Look through the lines below and state how many hold the word "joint". Write only the number.

==== Data to process

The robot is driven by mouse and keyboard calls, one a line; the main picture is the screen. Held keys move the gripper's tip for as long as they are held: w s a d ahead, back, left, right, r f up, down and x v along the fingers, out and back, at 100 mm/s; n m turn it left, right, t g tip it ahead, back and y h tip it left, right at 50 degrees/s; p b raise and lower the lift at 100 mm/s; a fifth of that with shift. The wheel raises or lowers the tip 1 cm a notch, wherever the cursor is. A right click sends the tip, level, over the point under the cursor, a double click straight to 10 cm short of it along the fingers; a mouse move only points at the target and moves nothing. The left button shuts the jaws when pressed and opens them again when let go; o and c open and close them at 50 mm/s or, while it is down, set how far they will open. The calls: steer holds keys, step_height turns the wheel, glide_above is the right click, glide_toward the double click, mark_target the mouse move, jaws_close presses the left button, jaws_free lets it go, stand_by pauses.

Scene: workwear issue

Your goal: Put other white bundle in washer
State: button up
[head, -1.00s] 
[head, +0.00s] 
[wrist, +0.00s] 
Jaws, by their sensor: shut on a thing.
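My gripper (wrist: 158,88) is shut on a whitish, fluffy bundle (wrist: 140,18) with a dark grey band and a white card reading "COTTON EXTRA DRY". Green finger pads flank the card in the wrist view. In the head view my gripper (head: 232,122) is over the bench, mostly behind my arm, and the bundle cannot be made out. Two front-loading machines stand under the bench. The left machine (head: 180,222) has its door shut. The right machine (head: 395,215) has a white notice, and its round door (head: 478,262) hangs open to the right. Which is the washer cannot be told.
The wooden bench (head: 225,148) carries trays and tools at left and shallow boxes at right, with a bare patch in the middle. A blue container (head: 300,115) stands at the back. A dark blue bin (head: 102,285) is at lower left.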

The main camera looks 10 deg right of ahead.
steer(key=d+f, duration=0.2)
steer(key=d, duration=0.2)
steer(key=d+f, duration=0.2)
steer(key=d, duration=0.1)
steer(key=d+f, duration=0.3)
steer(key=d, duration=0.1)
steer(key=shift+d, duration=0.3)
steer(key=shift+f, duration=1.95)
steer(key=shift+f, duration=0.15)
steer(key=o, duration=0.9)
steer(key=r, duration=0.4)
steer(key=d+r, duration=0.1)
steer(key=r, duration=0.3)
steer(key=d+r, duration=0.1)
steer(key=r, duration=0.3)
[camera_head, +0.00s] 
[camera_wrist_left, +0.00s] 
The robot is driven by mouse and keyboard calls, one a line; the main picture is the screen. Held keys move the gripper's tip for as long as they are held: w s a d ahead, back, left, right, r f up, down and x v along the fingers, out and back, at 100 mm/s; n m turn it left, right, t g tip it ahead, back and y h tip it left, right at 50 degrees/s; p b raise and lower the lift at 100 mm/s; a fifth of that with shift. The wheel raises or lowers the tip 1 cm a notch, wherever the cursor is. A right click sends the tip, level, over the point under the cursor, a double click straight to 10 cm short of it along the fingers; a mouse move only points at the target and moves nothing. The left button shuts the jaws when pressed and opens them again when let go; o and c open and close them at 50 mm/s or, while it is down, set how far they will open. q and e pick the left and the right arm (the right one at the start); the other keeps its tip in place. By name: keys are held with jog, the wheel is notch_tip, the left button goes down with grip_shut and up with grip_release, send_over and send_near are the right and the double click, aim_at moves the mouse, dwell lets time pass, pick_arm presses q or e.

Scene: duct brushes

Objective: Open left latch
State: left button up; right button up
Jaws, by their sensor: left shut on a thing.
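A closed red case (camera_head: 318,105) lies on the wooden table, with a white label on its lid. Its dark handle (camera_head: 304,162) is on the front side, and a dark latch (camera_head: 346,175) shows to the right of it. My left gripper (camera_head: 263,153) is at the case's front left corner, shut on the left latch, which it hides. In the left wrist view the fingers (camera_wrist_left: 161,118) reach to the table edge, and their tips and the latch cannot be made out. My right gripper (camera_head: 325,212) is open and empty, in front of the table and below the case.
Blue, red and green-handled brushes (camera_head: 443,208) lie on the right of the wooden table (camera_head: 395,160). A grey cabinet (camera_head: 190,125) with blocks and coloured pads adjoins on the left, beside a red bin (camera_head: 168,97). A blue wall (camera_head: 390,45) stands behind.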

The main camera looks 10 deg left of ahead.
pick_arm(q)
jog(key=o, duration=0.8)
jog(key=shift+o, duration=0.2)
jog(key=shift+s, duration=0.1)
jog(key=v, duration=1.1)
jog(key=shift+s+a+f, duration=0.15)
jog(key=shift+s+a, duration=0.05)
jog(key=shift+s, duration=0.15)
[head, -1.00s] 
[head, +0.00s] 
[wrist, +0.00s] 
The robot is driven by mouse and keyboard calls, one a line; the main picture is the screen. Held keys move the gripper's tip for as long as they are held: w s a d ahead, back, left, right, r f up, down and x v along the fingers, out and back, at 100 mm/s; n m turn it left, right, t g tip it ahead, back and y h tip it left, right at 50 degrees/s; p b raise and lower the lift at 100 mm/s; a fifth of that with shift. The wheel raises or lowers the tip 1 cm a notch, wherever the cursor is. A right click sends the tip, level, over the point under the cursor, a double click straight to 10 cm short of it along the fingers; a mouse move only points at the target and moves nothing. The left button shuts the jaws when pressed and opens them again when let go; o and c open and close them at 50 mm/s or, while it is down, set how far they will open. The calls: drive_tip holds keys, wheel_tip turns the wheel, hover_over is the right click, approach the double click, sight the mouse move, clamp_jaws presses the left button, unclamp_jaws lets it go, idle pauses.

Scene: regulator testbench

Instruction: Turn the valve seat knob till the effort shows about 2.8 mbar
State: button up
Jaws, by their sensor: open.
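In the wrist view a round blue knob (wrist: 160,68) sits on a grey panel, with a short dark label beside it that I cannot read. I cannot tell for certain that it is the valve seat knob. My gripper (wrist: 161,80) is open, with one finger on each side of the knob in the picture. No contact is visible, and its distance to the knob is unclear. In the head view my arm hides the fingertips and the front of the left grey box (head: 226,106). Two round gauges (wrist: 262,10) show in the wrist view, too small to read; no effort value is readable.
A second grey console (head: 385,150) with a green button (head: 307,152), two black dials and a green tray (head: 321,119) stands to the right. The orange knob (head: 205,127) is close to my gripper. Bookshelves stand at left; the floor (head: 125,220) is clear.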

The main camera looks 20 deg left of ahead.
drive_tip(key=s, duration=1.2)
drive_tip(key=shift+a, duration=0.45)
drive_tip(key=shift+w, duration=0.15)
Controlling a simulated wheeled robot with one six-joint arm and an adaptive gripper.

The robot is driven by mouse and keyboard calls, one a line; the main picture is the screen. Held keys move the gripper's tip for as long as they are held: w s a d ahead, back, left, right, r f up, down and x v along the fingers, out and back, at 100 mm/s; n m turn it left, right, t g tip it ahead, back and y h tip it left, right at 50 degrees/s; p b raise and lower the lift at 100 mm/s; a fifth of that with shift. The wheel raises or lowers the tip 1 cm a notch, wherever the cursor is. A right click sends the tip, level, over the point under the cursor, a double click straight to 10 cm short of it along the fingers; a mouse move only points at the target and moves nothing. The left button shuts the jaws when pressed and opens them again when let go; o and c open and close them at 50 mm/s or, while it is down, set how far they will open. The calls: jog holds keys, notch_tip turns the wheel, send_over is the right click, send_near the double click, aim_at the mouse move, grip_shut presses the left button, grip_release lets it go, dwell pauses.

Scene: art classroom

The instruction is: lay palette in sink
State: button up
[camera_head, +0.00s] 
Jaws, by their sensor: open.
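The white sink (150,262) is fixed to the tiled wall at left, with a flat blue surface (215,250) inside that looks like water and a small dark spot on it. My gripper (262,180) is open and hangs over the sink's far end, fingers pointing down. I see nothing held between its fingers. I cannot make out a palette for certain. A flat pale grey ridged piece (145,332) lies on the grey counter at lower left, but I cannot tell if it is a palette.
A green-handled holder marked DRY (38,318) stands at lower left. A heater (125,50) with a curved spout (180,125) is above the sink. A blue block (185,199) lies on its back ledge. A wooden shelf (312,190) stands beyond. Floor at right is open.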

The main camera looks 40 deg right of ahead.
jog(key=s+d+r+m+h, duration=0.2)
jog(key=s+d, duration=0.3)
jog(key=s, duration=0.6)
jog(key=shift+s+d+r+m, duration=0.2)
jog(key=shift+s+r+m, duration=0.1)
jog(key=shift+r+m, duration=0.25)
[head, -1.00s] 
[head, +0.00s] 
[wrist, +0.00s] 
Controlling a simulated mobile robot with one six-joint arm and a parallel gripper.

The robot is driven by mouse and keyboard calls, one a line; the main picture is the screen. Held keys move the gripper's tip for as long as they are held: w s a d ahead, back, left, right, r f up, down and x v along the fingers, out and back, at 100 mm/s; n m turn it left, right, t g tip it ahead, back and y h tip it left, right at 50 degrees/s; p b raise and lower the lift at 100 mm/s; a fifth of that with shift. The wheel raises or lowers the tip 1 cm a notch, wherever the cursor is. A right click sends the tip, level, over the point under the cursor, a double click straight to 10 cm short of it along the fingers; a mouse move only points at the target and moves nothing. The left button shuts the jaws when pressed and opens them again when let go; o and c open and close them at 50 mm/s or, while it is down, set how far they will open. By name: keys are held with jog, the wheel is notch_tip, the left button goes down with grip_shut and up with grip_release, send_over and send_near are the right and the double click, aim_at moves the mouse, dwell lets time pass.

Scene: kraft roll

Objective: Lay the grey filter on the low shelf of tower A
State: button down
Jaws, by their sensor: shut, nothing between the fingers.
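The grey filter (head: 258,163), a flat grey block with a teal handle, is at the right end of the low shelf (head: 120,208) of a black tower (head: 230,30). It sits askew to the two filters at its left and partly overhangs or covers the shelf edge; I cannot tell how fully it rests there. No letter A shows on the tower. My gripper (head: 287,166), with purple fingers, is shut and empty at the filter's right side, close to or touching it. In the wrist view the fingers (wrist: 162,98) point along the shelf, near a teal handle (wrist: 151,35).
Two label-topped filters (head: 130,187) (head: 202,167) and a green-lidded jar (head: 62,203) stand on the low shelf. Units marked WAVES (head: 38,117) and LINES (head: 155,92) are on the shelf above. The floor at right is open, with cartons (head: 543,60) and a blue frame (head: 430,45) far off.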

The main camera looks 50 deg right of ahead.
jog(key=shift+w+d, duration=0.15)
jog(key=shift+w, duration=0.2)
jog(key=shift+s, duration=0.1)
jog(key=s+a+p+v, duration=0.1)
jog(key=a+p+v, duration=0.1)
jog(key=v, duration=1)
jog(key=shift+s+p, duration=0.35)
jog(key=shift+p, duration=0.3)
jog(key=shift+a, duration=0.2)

========

**Exercise response**
2